The winner of the competition for the permanent exhibition of the Budapest Holocaust Museum has been announced. One of the losers, László Rajk (and his company), have appealed against the decision. This is not the single problem with the museum. The museum’s former staff, who have either been dismissed or left of their own accord, have sharply criticised the new leadership and the museum’s new concept. János Gadó‘s report offers an overview of the key issues in this debate.
This month’s issue includes a supplement on converts to Judaism. The Halakhic background is described by Naftali Krausz; Szilvia Peremiczky provides the historical background, while Zsófi Rick has conducted a series of interviews with converts who, however, asked to remain anonymous. To quote one of them: “I felt very much excluded. I felt a kind of ‘silent racism’. The greatest problem is that the religious leadership and the entire Jewish institutional system pretend that this question does not exist, they have a rather medieval attitude to this problem, even though it affects all of Jewry.”

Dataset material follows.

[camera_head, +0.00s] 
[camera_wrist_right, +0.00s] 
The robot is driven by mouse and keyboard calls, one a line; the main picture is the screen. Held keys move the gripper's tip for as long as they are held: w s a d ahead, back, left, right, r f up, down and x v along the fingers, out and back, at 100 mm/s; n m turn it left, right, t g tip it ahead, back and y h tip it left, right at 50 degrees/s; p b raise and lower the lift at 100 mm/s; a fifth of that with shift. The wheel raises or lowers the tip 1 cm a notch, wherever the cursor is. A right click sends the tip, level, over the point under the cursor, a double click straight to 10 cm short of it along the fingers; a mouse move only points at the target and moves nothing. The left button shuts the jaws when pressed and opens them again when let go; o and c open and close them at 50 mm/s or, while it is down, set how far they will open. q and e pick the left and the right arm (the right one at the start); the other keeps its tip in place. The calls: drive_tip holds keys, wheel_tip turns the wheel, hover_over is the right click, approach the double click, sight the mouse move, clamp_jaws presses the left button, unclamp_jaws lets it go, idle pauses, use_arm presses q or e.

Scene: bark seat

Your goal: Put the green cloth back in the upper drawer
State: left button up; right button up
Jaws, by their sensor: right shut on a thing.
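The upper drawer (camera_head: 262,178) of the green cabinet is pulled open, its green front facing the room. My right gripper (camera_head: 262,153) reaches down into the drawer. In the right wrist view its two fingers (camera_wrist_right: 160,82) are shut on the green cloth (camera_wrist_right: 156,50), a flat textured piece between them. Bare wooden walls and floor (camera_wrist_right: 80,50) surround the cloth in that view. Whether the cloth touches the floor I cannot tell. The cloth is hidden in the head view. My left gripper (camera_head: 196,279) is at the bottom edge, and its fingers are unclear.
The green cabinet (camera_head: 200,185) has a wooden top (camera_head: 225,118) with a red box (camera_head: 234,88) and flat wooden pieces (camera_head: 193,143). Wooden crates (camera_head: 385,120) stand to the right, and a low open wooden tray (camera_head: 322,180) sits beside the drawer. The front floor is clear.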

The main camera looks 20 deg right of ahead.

Szilvia Peremiczky has contributed a tribute to Pope John Paul II, the Polish-born “Pope of the Jews”. She paints a many- hued, ultimately positive portrait of Karol Woytila. “He began the fight against anti-Semitism by accepting the Jewish heritage of Christianity and by taking a stand against the Church’s anti- Judaism. When he called Jewry Christianity’s elder brother, there was quite an outrage because he eliminated one of the ideological bases. Obviously, the Church has not been entirely freed of anti-Semitism. But this was through no fault of his, for he did what he could.”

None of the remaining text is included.